| The exercise |
Say how many lines include the word "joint", using only a number.
* start Task material *
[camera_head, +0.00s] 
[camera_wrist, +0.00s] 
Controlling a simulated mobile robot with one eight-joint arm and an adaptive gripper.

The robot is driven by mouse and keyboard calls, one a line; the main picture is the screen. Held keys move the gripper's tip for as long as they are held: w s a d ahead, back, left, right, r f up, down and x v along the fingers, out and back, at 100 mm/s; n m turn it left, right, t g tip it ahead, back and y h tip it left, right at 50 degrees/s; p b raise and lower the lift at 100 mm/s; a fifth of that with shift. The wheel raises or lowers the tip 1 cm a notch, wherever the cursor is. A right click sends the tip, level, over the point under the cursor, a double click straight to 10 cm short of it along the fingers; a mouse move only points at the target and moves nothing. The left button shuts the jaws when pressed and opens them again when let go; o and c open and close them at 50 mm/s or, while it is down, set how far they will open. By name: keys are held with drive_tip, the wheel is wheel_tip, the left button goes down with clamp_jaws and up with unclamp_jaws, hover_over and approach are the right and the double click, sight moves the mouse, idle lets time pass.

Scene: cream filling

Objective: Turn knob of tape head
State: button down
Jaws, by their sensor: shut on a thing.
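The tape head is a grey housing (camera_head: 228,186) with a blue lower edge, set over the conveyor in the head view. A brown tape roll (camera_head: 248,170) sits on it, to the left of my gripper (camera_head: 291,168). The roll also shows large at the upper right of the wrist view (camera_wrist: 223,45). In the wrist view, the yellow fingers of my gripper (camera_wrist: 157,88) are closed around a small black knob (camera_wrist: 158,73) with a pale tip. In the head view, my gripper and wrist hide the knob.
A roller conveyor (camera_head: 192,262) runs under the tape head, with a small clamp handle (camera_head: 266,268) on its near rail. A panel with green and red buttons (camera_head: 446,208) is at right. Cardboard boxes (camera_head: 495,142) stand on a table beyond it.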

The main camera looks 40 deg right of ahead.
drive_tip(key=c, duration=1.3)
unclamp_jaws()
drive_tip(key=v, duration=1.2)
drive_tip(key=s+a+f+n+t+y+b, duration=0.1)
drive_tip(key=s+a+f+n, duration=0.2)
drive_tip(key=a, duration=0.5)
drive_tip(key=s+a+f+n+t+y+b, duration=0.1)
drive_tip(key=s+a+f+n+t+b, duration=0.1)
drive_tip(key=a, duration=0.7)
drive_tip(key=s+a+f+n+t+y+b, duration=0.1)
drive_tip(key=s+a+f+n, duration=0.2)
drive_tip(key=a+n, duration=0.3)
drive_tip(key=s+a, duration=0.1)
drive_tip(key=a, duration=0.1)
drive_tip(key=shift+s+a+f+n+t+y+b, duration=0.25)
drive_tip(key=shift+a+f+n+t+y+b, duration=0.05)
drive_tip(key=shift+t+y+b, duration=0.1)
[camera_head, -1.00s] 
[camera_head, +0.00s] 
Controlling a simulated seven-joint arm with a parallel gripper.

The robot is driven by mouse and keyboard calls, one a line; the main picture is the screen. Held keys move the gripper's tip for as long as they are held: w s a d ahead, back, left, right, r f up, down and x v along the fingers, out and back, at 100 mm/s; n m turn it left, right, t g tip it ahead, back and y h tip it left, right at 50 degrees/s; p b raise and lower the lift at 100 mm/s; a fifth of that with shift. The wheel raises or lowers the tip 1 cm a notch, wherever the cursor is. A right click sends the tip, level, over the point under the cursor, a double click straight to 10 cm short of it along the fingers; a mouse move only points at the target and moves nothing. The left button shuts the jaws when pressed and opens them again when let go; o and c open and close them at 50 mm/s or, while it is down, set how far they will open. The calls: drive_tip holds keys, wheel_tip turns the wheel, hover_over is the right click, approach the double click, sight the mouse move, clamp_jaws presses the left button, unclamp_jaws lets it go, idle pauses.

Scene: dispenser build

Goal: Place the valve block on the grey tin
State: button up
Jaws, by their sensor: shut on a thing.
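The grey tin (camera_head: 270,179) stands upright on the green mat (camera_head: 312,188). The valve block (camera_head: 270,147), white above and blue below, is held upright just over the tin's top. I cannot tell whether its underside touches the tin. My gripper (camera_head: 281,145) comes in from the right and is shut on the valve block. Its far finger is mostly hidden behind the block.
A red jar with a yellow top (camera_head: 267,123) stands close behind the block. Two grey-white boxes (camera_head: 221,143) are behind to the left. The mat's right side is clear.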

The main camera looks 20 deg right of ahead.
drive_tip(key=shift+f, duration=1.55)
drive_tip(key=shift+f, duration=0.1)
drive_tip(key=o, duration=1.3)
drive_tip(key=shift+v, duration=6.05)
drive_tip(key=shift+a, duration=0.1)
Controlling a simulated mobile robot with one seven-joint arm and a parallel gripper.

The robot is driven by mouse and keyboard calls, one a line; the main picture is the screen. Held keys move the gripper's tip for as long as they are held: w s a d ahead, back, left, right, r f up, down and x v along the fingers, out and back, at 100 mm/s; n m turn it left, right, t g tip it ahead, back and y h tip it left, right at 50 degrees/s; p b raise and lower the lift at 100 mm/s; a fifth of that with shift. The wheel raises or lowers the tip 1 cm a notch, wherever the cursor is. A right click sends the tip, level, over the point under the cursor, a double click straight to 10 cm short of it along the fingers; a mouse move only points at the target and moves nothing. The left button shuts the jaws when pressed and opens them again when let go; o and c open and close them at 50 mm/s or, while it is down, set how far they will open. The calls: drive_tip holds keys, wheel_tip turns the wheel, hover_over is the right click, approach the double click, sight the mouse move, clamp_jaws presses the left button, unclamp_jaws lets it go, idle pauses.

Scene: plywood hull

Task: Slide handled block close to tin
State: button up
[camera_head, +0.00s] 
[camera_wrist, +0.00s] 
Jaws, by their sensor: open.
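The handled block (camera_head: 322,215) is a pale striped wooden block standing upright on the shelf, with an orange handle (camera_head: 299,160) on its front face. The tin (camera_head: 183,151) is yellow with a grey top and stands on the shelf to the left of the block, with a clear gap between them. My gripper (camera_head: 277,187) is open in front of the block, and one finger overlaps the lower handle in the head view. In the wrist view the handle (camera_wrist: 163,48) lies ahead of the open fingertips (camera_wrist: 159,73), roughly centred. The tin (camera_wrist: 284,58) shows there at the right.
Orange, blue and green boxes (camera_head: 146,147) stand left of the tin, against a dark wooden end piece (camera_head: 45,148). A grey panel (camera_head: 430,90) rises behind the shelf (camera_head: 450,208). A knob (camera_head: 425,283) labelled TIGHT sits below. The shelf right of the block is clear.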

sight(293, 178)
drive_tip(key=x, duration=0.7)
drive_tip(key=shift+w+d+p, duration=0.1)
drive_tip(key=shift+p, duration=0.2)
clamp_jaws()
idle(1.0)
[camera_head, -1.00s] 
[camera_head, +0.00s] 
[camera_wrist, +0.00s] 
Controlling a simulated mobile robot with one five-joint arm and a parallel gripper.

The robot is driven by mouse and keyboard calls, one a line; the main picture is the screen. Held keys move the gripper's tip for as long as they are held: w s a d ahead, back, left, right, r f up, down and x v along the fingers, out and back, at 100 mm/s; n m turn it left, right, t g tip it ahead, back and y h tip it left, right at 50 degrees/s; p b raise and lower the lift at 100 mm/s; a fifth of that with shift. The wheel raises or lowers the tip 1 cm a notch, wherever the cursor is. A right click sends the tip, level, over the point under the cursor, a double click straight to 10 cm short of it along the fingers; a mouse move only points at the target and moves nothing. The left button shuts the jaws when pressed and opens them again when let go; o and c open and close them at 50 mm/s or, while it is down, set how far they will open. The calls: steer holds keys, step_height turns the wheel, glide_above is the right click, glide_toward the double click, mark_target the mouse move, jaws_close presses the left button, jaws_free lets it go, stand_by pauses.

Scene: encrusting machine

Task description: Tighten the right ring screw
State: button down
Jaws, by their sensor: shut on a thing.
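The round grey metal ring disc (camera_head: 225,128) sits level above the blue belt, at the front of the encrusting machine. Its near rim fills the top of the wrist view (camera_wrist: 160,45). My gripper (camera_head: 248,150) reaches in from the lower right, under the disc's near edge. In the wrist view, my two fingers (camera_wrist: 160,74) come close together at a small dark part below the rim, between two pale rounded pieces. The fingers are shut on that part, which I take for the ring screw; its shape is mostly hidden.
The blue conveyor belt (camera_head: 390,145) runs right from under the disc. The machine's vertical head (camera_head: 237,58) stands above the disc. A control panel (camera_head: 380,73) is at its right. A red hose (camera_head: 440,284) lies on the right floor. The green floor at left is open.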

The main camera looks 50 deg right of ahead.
* end Task material *
| Written response |
4